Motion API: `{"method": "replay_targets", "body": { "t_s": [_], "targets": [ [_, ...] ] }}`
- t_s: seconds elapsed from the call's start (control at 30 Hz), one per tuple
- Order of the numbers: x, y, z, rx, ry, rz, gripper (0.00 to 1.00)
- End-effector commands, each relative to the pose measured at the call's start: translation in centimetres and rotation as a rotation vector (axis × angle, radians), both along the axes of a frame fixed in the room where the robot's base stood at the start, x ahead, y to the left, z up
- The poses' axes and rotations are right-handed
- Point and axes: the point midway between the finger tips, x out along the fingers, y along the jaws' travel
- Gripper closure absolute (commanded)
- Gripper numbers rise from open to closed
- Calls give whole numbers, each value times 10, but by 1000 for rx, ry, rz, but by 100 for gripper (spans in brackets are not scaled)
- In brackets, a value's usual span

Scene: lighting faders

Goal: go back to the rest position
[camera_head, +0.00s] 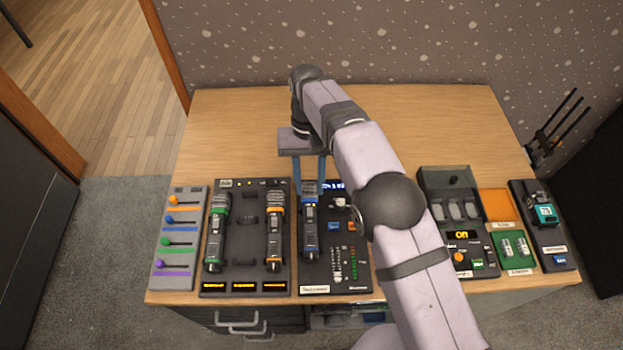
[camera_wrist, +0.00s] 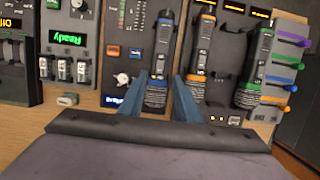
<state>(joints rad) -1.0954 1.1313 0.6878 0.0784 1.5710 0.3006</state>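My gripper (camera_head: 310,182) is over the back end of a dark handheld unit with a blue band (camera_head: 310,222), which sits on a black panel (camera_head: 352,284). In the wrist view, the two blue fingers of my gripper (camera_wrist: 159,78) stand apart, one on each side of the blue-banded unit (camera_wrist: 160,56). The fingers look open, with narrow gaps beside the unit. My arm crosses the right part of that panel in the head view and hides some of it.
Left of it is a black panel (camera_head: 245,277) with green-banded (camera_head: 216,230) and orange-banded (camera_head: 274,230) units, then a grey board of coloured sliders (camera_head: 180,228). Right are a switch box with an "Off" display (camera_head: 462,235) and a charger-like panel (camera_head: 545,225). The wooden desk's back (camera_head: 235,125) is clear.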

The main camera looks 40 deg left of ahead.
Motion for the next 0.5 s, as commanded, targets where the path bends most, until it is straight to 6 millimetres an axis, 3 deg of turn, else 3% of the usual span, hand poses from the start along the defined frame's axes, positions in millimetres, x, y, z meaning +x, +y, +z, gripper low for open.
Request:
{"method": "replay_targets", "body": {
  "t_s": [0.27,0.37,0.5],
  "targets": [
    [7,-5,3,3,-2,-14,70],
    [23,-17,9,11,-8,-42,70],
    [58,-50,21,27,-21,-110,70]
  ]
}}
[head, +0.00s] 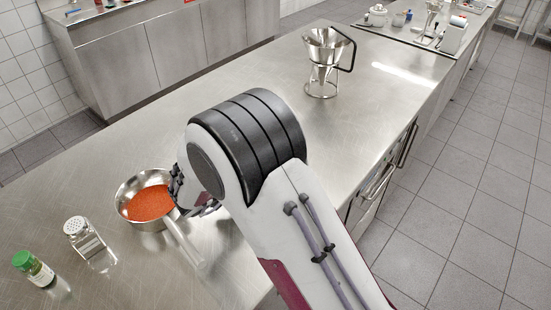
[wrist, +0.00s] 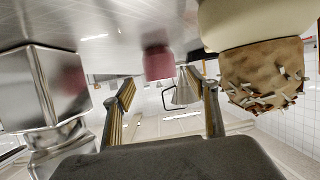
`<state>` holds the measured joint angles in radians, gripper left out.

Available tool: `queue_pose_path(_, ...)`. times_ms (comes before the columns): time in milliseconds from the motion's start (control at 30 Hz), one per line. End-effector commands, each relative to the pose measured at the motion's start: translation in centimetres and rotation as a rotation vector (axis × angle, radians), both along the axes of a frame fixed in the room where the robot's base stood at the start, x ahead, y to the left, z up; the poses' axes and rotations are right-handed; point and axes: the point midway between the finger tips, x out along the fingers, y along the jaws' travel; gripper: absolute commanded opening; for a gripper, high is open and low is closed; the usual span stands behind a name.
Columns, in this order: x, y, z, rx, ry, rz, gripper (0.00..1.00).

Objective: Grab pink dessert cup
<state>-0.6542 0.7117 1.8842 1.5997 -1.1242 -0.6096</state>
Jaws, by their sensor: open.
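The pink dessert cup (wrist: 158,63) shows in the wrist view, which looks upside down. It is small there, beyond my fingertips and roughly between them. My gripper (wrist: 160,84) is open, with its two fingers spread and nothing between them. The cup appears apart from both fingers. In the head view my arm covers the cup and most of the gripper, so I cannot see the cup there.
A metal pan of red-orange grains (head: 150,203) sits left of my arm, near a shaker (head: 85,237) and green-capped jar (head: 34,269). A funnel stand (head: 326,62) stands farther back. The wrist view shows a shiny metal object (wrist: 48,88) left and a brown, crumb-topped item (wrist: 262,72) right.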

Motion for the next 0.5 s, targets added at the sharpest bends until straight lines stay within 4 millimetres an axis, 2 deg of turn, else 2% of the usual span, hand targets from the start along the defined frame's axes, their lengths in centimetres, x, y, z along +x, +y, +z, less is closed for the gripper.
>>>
- - - - -
TASK DESCRIPTION: Review the material and copy each line in which the word "brackets" appears.

FINAL RESULT:
- Calls give whole numbers, each value times 10, but by 1000 for rx, ry, rz, but by 100 for gripper (spans in brackets are not scaled)
- In brackets, a value's usual span

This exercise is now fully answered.